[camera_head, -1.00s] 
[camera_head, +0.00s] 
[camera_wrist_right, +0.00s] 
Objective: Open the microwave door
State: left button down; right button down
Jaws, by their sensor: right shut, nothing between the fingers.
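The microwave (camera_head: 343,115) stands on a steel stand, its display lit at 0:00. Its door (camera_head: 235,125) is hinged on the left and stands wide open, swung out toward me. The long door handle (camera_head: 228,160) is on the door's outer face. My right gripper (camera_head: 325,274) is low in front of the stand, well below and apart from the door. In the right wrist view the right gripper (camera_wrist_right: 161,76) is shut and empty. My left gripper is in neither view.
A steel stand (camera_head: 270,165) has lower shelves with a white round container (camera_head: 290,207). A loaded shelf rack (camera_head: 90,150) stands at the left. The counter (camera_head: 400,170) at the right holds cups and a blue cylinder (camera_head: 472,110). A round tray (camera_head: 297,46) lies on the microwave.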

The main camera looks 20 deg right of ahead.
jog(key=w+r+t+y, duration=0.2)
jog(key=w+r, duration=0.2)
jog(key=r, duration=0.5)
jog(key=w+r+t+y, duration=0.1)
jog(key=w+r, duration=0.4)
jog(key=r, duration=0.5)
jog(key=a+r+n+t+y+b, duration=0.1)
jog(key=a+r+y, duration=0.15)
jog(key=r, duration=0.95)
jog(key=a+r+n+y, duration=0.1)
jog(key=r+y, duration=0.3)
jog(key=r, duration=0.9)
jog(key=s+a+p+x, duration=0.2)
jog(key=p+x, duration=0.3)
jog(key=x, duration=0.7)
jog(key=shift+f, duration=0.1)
*****
§ WHAT TO PRODUCE
Give the listing again, word for word.

§ RESULT OF THE TASK
[camera_head, -1.00s] 
[camera_head, +0.00s] 
[camera_wrist_right, +0.00s] 
Objective: Open the microwave door
State: left button down; right button down
Jaws, by their sensor: right shut, nothing between the fingers.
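The microwave (camera_head: 343,115) stands on a steel stand, its display lit at 0:00. Its door (camera_head: 235,125) is hinged on the left and stands wide open, swung out toward me. The long door handle (camera_head: 228,160) is on the door's outer face. My right gripper (camera_head: 325,274) is low in front of the stand, well below and apart from the door. In the right wrist view the right gripper (camera_wrist_right: 161,76) is shut and empty. My left gripper is in neither view.
A steel stand (camera_head: 270,165) has lower shelves with a white round container (camera_head: 290,207). A loaded shelf rack (camera_head: 90,150) stands at the left. The counter (camera_head: 400,170) at the right holds cups and a blue cylinder (camera_head: 472,110). A round tray (camera_head: 297,46) lies on the microwave.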

The main camera looks 20 deg right of ahead.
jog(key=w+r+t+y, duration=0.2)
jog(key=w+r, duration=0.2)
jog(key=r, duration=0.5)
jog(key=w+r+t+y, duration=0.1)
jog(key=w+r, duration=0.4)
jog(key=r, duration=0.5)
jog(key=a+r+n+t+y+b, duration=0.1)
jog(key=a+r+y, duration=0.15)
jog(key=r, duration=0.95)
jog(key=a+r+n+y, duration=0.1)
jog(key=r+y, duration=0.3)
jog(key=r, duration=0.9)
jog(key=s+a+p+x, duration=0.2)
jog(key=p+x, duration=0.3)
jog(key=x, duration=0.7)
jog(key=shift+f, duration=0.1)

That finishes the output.